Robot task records
[START]

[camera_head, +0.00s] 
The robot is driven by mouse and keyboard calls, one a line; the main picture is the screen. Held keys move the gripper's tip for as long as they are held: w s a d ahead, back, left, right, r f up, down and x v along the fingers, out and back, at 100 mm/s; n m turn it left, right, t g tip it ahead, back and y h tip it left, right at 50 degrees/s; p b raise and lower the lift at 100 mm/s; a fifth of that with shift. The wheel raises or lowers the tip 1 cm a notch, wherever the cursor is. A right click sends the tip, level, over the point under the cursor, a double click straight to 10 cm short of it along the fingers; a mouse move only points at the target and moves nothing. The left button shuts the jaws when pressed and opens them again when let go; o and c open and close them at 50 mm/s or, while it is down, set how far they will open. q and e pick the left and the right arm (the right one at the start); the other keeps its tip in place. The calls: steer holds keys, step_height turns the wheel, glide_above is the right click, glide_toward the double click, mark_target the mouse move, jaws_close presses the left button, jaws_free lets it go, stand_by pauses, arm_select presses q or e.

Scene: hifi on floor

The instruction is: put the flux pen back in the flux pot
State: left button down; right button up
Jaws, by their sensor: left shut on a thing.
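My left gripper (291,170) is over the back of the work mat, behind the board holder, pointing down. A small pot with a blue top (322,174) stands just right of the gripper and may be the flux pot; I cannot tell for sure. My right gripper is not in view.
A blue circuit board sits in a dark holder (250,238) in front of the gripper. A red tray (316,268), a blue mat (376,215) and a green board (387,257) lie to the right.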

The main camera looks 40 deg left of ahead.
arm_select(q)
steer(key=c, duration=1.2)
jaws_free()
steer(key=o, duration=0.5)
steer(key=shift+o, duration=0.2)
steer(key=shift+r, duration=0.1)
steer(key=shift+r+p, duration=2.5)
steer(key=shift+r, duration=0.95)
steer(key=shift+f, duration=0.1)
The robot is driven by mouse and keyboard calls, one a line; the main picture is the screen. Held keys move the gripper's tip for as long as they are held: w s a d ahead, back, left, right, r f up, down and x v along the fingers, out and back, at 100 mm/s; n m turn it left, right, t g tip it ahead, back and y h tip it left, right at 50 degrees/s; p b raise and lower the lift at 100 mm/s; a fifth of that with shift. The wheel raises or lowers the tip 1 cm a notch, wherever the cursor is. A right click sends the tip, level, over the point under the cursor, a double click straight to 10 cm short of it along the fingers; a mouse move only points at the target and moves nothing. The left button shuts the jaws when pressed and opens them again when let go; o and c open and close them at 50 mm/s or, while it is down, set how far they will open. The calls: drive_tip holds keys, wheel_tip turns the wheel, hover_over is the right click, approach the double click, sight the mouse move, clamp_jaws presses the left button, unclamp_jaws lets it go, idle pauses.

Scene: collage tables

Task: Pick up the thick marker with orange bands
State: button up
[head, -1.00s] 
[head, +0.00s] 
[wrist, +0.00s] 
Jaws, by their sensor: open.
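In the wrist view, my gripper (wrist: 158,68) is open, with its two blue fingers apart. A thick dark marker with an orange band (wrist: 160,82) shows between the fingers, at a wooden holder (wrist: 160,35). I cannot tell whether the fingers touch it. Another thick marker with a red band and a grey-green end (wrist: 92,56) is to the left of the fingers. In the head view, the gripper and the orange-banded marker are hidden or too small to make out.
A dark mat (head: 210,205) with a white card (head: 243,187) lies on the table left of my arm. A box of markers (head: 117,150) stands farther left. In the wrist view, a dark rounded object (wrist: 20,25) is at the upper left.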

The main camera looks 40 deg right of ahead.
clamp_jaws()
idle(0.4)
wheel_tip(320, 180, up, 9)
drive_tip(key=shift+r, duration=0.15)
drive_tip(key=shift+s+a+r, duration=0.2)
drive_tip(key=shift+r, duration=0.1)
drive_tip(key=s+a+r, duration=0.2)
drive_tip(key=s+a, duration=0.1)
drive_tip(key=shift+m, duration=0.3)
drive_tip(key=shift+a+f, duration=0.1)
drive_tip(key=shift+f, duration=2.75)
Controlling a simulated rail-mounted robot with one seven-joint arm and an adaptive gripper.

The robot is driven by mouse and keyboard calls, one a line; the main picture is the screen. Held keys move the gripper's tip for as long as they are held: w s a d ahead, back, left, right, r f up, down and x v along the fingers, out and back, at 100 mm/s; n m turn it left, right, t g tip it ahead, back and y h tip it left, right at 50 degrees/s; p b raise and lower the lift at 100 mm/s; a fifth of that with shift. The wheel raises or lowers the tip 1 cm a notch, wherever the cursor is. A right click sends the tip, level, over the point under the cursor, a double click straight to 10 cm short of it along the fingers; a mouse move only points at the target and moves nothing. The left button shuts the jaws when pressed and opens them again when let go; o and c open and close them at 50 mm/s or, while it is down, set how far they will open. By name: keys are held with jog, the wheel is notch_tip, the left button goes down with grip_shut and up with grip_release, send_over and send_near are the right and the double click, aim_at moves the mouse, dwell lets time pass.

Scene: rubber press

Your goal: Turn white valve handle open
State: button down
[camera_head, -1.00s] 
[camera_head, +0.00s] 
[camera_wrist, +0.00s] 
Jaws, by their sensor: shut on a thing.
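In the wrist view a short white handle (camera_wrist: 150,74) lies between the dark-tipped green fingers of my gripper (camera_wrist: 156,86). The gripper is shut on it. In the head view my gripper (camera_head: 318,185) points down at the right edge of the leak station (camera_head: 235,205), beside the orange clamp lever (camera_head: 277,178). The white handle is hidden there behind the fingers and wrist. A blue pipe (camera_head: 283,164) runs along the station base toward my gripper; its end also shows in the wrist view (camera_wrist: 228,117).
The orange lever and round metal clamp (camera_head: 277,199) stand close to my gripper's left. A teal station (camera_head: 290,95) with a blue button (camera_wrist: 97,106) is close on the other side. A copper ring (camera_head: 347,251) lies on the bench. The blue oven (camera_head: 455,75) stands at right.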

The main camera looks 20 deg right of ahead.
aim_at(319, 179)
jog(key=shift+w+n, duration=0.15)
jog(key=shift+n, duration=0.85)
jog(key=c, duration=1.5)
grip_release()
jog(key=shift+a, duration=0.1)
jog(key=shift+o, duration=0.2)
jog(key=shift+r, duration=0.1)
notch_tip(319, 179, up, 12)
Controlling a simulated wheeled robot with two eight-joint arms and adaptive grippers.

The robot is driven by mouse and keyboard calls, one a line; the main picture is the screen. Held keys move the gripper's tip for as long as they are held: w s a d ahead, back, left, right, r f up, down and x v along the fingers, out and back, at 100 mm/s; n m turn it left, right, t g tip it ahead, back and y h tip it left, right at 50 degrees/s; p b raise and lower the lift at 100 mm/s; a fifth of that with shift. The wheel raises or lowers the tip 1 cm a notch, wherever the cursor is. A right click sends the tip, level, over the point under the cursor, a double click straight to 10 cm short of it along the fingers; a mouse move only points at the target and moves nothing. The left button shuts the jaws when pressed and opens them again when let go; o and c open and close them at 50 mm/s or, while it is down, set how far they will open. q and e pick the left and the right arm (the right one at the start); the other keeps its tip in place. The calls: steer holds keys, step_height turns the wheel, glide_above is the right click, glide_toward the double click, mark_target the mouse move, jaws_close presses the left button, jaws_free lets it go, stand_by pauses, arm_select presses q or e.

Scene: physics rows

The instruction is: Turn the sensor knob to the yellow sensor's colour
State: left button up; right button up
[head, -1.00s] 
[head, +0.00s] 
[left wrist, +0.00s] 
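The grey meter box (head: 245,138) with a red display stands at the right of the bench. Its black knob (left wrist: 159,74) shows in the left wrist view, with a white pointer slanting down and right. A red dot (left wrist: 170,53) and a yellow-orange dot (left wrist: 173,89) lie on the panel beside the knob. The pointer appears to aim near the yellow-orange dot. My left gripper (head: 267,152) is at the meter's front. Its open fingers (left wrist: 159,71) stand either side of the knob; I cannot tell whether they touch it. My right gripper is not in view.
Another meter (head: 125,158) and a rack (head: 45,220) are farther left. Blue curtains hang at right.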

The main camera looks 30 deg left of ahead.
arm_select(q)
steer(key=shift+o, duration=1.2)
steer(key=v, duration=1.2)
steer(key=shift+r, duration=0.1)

[END]

(AIM OF THE EXERCISE): Search the data for the word "State" and copy each line where it appears.

(TASK ANSWER):
State: left button down; right button up
State: button up
State: button down
State: left button up; right button up

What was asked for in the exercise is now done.